The songs themselves are often funny, because they push David’s usual lack of good taste to absurd extremes, but they’re not enough to justify 90 minutes of David making everyone around him want to bleach their eyeballs to distract themselves from his latest clumsy failure.

“I didn’t really know whether to laugh or cry,” one of his bandmates suggests after another catastrophe. “There’s been quite a few moments like that, I think.”

There’s a scene late in the film where David appears on a local radio show to promote a Foregone Conclusion show, only to find that the DJ has no interest in letting him plug anything, and just wants to sneer at him as a long-forgotten nobody who’s been superseded by the hundreds upon thousands of reality TV personalities who arrived in the wake of the BBC2 documentary about Wernham Hogg.
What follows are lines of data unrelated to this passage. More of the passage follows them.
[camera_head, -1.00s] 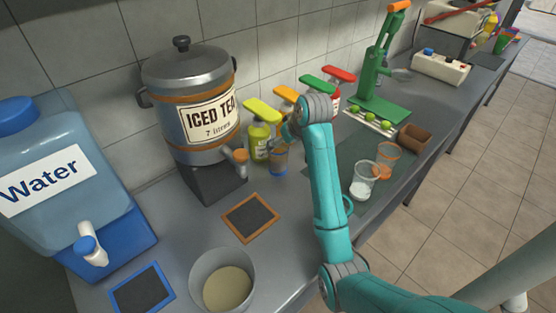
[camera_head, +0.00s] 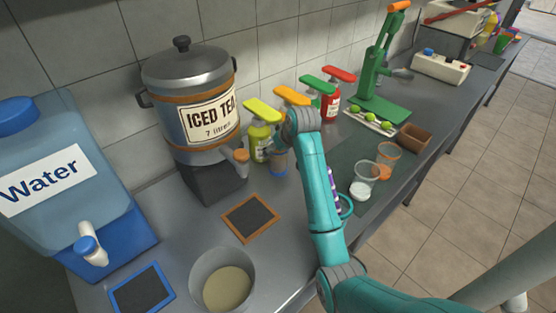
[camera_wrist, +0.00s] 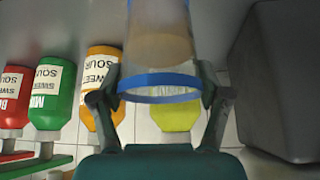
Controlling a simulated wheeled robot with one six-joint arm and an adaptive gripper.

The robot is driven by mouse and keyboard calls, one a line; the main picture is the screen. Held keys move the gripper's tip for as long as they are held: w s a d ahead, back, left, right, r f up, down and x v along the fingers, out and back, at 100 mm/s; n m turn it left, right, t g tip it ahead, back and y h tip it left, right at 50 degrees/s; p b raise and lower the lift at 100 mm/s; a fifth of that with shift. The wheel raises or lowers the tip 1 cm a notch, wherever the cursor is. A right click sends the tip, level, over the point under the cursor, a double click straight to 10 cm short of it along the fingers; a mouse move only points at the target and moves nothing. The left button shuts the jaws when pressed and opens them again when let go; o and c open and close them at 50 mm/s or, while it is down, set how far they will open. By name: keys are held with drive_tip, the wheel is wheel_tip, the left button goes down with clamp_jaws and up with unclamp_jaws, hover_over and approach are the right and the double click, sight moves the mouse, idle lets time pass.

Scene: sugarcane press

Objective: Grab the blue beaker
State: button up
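In the head view the gripper itself is hidden behind my arm.
Several syrup bottles, among them a yellow-green one (camera_head: 259,142) and a red one (camera_head: 331,105), stand close behind. The iced tea dispenser (camera_head: 190,105) is to the left. Two other cups, white-based (camera_head: 364,182) and orange-banded (camera_head: 386,160), stand right of my arm.

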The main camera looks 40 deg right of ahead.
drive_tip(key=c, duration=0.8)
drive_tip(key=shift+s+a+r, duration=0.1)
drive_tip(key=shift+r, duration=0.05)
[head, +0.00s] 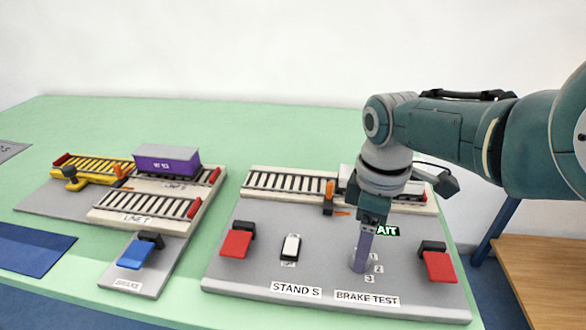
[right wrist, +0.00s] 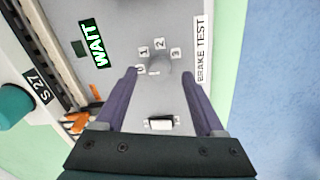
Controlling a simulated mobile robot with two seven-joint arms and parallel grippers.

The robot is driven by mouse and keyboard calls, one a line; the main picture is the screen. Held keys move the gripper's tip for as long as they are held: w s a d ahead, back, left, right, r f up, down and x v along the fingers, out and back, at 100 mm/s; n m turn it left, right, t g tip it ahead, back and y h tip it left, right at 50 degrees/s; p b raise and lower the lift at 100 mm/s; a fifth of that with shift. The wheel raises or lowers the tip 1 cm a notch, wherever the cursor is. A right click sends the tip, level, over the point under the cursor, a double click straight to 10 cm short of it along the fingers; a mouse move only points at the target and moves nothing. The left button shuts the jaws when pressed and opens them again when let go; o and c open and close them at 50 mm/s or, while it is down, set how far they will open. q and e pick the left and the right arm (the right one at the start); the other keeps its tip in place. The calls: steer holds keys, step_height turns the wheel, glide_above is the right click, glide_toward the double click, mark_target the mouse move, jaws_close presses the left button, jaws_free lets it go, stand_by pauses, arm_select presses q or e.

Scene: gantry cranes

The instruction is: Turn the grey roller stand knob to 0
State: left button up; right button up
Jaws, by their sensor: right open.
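The grey knob (right wrist: 160,65) sits on the grey stand panel between my right gripper's fingertips in the right wrist view. The digits 0, 1, 2 and 3 are set in an arc around it. A small pale mark shows on its lower left side, near the 0; its exact setting is hard to read. My right gripper (right wrist: 159,74) is open, its purple fingers apart on either side of the knob with gaps. In the head view the right gripper (head: 361,267) points down over the knob, which it largely hides. My left gripper is not in view.
The stand panel (head: 240,275) also carries a white rocker switch (head: 290,247), red levers (head: 236,242) (head: 439,264) and a lit WAIT sign (right wrist: 95,44). Track with an orange stop (head: 329,189) runs behind. A purple wagon (head: 166,160) stands on the left unit.

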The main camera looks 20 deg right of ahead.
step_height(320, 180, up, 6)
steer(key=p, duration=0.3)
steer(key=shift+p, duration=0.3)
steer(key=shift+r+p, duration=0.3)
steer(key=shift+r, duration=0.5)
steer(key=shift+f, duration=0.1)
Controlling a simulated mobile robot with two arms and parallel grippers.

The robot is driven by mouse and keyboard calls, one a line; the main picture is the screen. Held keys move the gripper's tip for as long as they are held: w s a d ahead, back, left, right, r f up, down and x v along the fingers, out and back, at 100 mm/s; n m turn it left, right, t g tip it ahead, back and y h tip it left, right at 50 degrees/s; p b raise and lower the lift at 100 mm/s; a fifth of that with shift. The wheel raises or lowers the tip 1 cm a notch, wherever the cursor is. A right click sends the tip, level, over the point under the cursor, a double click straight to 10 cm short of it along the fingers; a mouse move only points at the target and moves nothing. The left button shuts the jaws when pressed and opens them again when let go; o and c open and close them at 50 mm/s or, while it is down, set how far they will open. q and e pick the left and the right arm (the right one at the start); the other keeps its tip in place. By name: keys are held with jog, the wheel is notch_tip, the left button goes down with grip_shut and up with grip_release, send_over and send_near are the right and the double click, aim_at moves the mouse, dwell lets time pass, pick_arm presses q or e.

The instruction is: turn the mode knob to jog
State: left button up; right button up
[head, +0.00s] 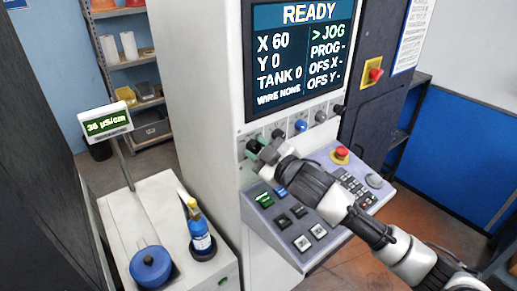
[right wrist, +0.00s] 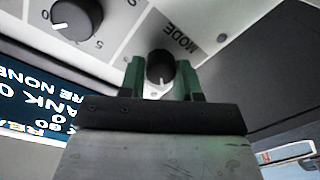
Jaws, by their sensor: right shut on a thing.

It’s primarily another humiliation in a movie full of them, but it also feels a bit like Gervais commenting on his own role in helping to shape modern comedy, and the way that the comedy establishment has left him behind in favor of his many imitators. (Gervais is far more rich and well-known now than he was when The Office aired, but also far less praised by critics and other comedians.)

“Are you hoping to change people’s opinions of you this time” the DJ asks David.

The Office ended so perfectly — for David, for the other characters, and for the audience — with that Christmas special that there’s no reason to revisit the character in this kind of full-length fashion (as opposed to a handful of comedy shorts he’s done over the years) other than either nostalgia or Gervais’ desire to prove he’s still got it. Either way, I’d prefer to remember the David Brent who finally had the nerve to tell off Finchy than the version who kept making me plead for Tim, Dawn, Dwight, Stanley, or anyone else from the larger Office universe (even Andy Bernard!) to show up to take the focus away from him for a bit.